-- A run of records --
· · · ·
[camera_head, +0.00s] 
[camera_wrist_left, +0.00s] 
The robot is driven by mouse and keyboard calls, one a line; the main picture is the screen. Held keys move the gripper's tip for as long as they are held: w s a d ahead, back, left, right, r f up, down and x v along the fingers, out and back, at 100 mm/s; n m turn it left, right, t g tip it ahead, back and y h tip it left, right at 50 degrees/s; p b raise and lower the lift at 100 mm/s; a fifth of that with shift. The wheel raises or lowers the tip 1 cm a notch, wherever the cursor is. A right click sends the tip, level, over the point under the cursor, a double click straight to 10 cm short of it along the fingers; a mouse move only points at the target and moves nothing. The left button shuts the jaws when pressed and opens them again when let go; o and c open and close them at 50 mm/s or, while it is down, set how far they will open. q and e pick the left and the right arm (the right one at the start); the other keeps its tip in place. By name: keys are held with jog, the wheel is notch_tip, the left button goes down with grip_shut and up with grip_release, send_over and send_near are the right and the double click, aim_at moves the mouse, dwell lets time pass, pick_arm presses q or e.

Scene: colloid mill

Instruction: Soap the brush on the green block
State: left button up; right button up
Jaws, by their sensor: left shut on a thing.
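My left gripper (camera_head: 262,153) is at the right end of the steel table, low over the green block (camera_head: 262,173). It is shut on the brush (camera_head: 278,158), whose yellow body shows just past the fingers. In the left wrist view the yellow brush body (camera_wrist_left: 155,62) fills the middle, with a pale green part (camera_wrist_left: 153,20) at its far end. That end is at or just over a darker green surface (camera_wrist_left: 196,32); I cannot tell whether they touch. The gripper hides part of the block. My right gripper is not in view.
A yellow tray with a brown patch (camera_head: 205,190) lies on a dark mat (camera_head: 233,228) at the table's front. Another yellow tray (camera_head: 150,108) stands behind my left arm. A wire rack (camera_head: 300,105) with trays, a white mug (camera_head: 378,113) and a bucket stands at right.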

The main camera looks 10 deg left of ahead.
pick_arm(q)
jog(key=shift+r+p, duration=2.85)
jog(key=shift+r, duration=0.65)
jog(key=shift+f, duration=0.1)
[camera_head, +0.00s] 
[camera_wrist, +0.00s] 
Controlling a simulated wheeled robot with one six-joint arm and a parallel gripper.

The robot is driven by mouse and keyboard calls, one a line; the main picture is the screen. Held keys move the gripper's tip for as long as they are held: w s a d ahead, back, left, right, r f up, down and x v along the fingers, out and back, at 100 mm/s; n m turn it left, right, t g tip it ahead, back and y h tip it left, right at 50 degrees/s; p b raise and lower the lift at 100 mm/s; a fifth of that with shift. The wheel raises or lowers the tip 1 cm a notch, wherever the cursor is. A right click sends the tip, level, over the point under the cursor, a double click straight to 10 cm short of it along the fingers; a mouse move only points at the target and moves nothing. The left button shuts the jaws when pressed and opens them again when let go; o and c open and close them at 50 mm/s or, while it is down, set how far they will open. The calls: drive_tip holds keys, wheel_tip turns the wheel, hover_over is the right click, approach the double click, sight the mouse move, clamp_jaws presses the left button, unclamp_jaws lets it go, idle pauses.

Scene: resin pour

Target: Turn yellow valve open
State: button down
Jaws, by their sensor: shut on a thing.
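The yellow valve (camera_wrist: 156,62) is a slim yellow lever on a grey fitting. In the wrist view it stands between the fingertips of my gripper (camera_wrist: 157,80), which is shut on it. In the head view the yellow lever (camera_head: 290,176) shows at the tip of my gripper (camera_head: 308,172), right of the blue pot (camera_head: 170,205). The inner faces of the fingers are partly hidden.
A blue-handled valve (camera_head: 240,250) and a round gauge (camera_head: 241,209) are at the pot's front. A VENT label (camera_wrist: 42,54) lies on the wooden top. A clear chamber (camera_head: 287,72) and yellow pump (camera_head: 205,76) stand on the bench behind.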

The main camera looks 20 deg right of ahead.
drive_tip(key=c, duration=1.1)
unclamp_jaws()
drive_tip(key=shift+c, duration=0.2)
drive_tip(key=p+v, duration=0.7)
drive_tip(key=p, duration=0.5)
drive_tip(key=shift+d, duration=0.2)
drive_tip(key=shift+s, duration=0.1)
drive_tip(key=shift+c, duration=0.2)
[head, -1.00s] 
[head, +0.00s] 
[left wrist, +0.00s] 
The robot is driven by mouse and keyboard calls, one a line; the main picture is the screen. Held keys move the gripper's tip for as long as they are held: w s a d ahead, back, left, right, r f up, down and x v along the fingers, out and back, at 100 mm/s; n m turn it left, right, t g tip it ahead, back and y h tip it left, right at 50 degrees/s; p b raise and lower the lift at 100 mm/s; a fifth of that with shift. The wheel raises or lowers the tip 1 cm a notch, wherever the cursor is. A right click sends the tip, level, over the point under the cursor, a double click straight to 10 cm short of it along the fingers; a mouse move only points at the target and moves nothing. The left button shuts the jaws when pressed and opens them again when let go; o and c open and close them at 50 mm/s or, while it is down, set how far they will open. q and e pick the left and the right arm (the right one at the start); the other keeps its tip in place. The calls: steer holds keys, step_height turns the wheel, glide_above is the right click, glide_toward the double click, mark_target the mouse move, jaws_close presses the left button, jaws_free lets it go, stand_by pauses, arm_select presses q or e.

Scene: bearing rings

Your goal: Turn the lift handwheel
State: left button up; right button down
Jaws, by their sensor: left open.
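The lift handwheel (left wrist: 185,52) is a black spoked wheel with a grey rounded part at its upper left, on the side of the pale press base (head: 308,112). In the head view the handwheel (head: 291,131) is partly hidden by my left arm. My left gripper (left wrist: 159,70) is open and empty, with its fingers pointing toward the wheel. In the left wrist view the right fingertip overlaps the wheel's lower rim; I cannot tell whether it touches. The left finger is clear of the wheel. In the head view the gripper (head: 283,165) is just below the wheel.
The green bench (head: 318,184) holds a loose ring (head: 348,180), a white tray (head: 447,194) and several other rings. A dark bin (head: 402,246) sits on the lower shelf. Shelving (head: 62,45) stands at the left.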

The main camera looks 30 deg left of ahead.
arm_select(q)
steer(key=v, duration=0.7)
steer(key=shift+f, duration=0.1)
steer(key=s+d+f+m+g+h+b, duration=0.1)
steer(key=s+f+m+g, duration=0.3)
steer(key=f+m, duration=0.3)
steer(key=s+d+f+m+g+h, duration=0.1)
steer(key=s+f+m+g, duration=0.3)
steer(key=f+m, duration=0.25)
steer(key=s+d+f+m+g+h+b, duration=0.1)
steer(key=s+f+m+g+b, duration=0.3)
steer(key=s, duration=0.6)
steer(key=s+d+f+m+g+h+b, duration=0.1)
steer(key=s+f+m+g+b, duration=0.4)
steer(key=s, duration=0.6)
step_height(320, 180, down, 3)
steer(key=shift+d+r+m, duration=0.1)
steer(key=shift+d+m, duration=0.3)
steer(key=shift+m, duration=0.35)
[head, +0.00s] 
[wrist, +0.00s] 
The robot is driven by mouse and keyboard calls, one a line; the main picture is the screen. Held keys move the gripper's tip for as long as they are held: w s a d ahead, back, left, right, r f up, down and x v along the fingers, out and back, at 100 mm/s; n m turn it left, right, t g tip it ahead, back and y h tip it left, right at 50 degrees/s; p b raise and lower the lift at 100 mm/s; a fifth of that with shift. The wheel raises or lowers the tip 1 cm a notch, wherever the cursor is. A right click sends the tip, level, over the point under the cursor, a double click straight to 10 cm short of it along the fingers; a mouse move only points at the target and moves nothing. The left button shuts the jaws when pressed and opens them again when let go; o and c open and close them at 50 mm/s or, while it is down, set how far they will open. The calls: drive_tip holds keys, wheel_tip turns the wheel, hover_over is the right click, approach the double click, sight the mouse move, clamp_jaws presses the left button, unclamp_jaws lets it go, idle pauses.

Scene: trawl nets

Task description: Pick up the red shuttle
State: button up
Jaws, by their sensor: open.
· · · ·
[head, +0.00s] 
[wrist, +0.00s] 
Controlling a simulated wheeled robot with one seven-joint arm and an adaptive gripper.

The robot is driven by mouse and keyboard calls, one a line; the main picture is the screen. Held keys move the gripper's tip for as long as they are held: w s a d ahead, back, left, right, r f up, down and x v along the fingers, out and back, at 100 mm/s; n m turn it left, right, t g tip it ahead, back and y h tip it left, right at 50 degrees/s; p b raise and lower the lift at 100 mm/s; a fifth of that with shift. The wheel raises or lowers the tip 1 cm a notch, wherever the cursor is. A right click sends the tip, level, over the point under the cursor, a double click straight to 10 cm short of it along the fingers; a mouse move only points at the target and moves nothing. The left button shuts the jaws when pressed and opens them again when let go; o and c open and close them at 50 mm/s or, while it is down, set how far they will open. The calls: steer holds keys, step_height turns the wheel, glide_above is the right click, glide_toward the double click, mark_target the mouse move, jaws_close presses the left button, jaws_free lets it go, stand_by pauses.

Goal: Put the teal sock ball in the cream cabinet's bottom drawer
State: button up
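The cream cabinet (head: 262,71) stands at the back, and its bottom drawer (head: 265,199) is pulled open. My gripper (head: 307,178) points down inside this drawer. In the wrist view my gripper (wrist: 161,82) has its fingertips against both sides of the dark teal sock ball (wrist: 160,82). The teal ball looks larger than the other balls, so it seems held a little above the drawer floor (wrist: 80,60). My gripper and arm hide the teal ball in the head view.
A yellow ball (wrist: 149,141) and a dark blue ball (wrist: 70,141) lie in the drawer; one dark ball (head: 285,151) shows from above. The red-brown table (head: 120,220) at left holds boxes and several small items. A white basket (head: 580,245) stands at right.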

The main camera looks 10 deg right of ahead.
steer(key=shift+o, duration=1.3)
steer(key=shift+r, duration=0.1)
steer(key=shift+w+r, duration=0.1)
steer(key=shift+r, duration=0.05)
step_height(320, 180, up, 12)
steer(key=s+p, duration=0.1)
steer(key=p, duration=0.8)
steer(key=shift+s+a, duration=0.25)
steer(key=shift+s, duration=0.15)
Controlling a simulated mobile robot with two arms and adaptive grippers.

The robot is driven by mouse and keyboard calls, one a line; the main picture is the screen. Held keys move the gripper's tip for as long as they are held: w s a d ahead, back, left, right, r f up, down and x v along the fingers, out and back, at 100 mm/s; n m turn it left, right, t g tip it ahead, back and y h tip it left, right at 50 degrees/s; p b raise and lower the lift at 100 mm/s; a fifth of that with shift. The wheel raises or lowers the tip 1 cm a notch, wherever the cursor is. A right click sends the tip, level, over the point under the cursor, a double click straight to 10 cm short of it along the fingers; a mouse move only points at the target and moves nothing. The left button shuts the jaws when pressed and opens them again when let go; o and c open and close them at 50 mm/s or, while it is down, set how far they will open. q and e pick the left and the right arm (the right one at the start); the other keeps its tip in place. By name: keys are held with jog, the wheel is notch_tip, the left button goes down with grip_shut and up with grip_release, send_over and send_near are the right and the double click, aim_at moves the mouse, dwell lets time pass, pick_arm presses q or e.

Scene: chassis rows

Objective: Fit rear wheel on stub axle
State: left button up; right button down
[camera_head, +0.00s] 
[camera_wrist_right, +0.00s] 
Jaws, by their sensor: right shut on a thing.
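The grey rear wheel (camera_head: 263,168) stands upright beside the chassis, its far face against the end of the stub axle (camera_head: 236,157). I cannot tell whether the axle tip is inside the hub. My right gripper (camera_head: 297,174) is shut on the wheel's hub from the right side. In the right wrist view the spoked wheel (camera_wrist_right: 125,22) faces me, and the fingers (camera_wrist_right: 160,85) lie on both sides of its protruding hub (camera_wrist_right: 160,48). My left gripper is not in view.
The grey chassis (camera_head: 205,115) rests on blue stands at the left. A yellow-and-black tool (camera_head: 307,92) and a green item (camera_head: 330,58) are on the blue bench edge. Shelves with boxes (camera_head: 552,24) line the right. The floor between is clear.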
· · · ·
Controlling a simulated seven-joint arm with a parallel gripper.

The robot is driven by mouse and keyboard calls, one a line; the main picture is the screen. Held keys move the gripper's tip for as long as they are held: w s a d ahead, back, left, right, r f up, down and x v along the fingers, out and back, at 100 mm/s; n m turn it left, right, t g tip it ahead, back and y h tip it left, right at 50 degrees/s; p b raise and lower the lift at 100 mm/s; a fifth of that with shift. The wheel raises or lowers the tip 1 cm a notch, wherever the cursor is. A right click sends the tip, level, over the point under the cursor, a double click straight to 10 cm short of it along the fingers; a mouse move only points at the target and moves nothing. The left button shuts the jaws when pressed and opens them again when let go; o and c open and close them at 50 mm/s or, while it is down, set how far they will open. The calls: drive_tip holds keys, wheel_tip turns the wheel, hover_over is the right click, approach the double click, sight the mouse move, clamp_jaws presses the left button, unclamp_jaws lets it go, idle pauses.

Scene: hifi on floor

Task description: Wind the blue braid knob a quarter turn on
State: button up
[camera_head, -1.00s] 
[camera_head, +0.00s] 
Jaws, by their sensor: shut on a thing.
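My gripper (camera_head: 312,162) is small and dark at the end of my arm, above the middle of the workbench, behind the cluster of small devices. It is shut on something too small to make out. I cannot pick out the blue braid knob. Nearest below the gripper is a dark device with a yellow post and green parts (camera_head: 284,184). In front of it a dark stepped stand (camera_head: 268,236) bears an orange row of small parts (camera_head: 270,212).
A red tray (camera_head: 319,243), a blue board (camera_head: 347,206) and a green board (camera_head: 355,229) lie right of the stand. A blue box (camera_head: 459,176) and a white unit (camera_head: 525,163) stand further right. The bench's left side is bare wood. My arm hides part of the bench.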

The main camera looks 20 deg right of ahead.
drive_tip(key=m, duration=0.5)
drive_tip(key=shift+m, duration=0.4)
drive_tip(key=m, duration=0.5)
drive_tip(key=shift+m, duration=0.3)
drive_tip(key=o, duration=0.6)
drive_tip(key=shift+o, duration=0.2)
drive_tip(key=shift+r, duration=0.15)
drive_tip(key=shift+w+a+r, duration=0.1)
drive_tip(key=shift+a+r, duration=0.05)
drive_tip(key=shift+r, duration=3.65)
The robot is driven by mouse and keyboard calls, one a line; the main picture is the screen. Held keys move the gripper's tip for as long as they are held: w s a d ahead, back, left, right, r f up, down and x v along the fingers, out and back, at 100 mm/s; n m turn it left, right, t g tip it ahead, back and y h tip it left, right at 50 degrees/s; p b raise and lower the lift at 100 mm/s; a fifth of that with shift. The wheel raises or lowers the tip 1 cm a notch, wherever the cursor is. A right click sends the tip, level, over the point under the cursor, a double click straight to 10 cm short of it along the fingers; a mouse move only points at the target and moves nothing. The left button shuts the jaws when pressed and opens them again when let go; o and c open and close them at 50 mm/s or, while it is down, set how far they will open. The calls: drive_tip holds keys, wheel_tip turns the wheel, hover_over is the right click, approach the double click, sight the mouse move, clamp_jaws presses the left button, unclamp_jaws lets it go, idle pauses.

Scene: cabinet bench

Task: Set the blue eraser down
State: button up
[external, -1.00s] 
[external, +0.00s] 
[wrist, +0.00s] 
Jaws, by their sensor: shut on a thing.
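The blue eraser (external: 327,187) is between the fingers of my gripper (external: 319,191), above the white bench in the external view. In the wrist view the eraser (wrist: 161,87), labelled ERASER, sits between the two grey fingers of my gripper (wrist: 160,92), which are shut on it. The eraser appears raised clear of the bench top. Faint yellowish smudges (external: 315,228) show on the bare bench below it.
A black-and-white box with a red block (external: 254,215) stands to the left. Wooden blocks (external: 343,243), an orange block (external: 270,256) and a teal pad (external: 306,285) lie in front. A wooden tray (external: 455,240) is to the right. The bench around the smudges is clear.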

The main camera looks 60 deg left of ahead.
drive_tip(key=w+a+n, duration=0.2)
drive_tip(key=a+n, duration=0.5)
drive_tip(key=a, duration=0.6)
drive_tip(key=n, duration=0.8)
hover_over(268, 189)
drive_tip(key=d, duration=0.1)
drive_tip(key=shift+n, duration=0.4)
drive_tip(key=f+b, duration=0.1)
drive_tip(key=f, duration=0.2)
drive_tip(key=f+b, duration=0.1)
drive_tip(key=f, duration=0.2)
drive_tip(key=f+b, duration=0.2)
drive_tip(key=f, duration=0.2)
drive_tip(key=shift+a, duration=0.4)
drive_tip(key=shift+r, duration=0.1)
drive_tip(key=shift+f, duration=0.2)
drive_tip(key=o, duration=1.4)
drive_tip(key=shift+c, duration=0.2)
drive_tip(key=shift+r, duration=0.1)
· · · ·
-- Task statement --
Reproduce, without alteration, solely the lines beginning at the line that includes "Scene: chassis rows" and ending at the line that includes "[camera_wrist_right, +0.00s]", both lines included.

-- Exercise answer --
Scene: chassis rows

Objective: Fit rear wheel on stub axle
State: left button up; right button down
[camera_head, +0.00s] 
[camera_wrist_right, +0.00s] 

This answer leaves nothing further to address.